Dave Sorensen tan sólo recuerda el nombre del actor, Robert Mitchum, reconocido universalmente por llevar, en esa cinta, en los nudillos de la mano derecha tatuada la palabra “amor” (love) y en los de la izquierda la palabra “odio” (hate), las dos fuerzas que pelean en él (y similar en esto a Sorensen); y no a la actriz que protagoniza esa postal tétricamente hermosa: Shelley Winters (con la problemática costumbre de morir en los filmes por ella estelarizados, sea en Un lugar bajo el sol, la Lolita de Kubrick o La aventura del Poseidón, tres que me vienen ahora a la mente).

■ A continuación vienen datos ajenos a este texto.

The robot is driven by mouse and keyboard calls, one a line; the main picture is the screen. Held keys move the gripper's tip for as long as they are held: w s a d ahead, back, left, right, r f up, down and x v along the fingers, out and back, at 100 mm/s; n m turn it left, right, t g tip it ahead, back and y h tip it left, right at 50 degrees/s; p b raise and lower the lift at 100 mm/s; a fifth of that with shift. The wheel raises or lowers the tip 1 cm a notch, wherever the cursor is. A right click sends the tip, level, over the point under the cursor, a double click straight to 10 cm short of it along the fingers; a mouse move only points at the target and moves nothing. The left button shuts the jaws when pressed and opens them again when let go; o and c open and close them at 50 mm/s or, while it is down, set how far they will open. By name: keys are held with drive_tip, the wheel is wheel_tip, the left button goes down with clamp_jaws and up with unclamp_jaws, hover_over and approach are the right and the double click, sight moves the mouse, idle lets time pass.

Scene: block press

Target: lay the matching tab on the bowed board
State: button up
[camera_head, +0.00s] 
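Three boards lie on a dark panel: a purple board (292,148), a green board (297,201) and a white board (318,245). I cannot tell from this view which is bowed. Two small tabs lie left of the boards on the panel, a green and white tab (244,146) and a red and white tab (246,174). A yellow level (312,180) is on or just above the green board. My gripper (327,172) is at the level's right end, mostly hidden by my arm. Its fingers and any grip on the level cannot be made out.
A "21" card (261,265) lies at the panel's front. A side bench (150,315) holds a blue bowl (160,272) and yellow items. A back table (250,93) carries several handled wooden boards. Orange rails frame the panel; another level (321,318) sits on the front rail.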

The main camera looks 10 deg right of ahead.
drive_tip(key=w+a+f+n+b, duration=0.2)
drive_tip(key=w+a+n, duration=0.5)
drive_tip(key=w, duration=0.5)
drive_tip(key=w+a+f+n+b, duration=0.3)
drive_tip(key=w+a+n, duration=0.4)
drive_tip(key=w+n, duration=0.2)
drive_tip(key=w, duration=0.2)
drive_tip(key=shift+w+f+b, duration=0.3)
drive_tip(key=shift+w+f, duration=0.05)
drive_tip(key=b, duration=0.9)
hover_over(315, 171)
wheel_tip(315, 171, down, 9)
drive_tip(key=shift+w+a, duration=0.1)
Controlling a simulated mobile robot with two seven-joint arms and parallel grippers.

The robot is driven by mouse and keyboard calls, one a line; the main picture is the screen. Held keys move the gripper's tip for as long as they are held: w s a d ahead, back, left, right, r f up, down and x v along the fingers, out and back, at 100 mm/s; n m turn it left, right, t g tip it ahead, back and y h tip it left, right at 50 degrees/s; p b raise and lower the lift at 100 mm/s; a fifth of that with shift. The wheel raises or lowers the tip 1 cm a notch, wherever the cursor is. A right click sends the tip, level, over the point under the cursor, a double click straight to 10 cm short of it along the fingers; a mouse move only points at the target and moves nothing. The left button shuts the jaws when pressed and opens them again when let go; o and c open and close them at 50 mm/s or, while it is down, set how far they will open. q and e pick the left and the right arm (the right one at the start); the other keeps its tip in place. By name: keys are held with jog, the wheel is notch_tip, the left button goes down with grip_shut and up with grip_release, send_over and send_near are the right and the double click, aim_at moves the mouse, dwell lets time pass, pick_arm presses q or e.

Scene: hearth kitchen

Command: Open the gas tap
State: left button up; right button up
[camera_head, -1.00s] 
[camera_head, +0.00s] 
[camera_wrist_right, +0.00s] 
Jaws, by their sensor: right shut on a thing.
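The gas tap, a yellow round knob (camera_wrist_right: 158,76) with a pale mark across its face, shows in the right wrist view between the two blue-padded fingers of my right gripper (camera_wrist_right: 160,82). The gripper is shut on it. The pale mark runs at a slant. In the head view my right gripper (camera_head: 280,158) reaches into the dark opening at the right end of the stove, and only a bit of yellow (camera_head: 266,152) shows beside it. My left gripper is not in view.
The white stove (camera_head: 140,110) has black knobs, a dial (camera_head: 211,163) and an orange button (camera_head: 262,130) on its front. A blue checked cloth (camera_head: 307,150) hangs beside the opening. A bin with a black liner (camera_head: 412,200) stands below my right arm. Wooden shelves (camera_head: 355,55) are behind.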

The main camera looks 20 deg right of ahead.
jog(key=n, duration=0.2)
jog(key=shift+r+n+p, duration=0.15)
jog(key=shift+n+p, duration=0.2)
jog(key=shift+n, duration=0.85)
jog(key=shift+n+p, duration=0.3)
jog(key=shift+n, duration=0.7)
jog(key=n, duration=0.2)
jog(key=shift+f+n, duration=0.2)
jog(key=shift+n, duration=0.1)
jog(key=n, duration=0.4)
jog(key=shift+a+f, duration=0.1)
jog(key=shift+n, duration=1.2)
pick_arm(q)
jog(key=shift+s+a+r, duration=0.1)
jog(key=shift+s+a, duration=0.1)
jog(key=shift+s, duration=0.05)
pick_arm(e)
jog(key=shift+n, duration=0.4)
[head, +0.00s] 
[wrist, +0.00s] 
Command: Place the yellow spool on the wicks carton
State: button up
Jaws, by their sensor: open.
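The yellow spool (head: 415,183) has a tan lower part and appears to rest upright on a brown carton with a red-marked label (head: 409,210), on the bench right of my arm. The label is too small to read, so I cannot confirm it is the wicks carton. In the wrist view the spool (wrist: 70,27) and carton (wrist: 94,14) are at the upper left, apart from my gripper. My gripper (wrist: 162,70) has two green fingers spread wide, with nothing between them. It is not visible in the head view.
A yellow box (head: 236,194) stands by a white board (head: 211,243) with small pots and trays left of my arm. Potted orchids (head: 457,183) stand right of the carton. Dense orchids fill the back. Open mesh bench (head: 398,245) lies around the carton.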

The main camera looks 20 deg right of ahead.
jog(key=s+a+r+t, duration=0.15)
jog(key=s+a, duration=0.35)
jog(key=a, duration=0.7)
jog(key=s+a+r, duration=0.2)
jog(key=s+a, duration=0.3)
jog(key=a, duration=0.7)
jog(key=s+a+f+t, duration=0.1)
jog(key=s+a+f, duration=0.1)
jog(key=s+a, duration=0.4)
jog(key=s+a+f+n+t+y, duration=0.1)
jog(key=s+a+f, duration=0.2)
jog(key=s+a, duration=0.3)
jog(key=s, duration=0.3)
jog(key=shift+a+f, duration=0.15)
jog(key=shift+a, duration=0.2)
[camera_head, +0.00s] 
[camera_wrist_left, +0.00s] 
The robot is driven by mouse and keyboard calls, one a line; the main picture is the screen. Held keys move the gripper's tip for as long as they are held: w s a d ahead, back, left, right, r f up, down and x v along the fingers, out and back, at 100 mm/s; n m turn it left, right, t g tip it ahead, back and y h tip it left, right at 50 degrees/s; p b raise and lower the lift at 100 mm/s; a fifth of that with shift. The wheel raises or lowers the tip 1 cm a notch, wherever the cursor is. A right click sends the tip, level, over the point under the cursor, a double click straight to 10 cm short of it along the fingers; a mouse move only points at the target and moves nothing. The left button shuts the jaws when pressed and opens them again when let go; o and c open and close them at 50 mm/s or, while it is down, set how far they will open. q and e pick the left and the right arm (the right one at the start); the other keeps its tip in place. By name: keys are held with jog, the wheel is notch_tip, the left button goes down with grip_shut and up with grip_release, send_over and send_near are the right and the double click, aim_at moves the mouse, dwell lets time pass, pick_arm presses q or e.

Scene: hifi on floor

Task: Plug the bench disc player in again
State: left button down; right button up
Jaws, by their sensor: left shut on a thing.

Al final, Linda Sorensen ofrecerá a los jóvenes descubridores del Daimler azul una postal muy parecida:
El Daimler descansaba en el lecho de la poza, de pie, sobre sus cuatro ruedas. Adentro flotaba el cuerpo de una mujer, pegado al techo, bocabajo. Los muchachos, desnudos, revoloteaban alrededor del automóvil azul como ángeles sin alas, y con sus lámparas iluminaban, unas veces, el cabello dorado de la mujer. Otras, su cara carcomida. Con la luz, docenas de pequeñísimos peces plateados chispeaban como alfileres fosforescentes (p. 295).
Significativamente (para nuestra hipótesis del fuego como elemento que domina la novela), el cuerpo de Linda será pronto incinerado y sus cenizas esparcidas por el campo de Texas.
“Tomar al fuego o darse al fuego, aniquilar o aniquilarse”, dice Gaston Bachelard. Quizá ambas cosas: Sorensen aniquila y se aniquila. Su (merecido) fin será una inyección letal o la cámara de gases.